Even when the governor’s party controls the legislature, nothing so impactful happens that quickly. Scott’s education plan is destined to raise hackles in almost every corner of the state and every interest group connected to education. Matter of fact, that distant “BOOM” you may have heard around 2:45 p.m. was the sound of hackles slamming into the locked and upright position.
The Scott plan offers goodies to early education and higher education, while robbing the K-12 cookie jar. It sets the stage for internecine warfare between early and higher ed on one hand, and the public schools on the other.
There was a moment of black comedy at the budget briefing, sparked by Your Correspondent. What happens, I asked, if a school board approves a budget increase? What punishment or sanction would the state impose?
“That’s a very good question,” Young replied.
So they’ve designed a non-negotiable “package” to dramatically recast public education, but they haven’t even thought about an enforcement mechanism for one of its critical elements? That’s, um, quite an oopsie.
The governor’s budget address appealed to lawmakers’ “courage” — a commodity often in short supply under the dome. At the same time, Scott’s own proposal is largely an exercise in deferral and delay.
For starters, there was nothing more than a pair of token references to the potential budgetary havoc from the Trump administration. Any big new plans may well be swamped by a tsunami of federal cuts. There were two brief references to “the uncertainty in Washington” and setting aside “reserve accounts” against any loss of federal funds. Otherwise, damn the torpedoes.
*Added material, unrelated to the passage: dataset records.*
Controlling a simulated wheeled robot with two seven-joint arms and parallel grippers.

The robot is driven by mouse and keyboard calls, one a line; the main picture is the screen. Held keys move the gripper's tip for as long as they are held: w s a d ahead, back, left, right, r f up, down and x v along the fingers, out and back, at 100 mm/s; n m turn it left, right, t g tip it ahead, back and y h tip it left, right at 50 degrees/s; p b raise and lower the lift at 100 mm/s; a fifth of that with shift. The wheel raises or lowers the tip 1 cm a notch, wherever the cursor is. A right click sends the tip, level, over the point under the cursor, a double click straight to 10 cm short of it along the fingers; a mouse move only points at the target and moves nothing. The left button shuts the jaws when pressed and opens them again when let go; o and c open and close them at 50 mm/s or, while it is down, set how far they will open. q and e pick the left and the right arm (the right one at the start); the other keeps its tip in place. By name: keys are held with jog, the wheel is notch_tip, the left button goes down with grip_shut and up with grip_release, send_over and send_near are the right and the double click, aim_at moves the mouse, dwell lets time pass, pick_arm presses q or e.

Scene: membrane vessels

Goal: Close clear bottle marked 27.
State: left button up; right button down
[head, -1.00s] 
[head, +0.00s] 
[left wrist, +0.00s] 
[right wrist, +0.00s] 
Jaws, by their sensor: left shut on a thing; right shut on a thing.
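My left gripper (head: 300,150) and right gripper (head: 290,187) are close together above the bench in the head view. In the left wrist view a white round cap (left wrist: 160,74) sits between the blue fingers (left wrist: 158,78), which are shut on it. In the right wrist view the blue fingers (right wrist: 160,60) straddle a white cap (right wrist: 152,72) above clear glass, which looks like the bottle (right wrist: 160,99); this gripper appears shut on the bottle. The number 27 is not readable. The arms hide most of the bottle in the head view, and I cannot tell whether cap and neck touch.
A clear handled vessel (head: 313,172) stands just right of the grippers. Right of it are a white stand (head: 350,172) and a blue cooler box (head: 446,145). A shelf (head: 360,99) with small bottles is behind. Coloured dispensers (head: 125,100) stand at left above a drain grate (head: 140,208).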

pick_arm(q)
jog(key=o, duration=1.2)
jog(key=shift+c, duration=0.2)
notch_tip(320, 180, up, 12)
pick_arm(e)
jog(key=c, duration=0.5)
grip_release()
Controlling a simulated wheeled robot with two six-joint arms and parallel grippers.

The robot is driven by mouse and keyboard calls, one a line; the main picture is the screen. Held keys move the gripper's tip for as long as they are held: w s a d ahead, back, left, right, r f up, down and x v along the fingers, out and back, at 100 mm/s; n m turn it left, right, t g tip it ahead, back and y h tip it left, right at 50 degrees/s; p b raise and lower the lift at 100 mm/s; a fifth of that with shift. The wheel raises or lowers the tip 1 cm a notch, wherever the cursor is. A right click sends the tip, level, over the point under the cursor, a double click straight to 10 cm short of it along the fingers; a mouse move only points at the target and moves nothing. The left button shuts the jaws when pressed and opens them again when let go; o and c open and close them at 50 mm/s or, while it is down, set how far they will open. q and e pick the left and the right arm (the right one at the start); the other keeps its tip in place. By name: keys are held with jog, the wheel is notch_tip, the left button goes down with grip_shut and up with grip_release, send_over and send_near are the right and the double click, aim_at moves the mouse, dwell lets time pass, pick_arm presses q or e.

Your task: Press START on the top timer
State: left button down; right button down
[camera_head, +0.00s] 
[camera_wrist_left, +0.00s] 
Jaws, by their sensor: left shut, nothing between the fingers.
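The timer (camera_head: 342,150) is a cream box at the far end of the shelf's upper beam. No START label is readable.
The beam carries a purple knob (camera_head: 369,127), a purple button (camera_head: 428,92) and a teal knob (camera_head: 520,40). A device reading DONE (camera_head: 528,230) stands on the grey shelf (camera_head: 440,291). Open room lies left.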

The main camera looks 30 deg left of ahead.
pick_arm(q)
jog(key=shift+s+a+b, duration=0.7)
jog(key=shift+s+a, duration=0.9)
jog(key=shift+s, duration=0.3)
The pressure on education funding is diverted from the state to the local districts. In the general budget, Scott identified a few specific savings, but he leaned heavily on a call for level-funding of all administration budgets. Instead of targeting those legendary inefficiencies, those dank corners of bureaucratic bloat, all that waste, fraud, and abuse we hear so much about, he’s just lowering the ceiling equally on all his departments and agencies.
Scott touted his efforts at modernizing and reorganizing government — but said they wouldn’t generate real savings until sometime down the road. To be fair, he’s only been governor for a couple of weeks, but boasting of remaking government while deferring its benefits until a date uncertain is asking Vermonters to buy a pig in a poke. Every time an efficiency drive or a reorganization is launched, savings are promised. More often than not, they fail to materialize. Such was the fate of former governor Jim Douglas’ famous “Challenges for Change” initiative. By the time he left office, observers across the political spectrum considered it a failure.
This budget address did, finally, deliver the goods. It outlined details of a Phil Scott agenda. But somehow, it also temporized. While Young was touting a take-it-or-leave-it “package,” the governor spoke of “compromise” and the need to “have an honest discussion … and work to find common ground.”
In the end, somehow, we still don’t know who the real Phil Scott is. Visionary reformer with an eye on the bottom line, or blue-collar compromiser whose signal political strength is getting along with everybody?
We all waited for the budget address. Now we’re waiting to see how it will translate into real action during the 2017 session.




Congratulations. Walters managed to write about Governor Scott’s budget address without taking a whack at his reference to meeting our energy goals without destroying our ridgelines. Maybe that will be the topic of a whole column where he can continue his tirade against anyone who cares about our high elevation ecological systems. This is what is taking place on public lands in the Green Mountain National Forest https://goo.gl/photos/6iViAZjvUDf4i7cj6
Ds and Rs have both kicked the education can down the road for decades, which has driven property taxes steadily to near-pitchfork proportions. Scott has now proposed systemic changes deserving serious attention. It would be a significant ray of hope to see Ds work with Scott rather than shove the problem back under the rug.
I just happened to stumble across this article. This Walters character comes across as snarky and condescending. Exactly why people of his views are losing appeal. Keep it up.
I thought the governor showed vision and courage with his priorities and plan. I have more hope than at any time in the last 4 years. With proper encouragement from the working population we should be able to get our legislature to do the same.
I notice that Walters talks about all constituents in the education battle BUT voters……Perhaps legislators would be best served to ignore the special interest groups and pay attention to the electorate that voted Phil Scott into office.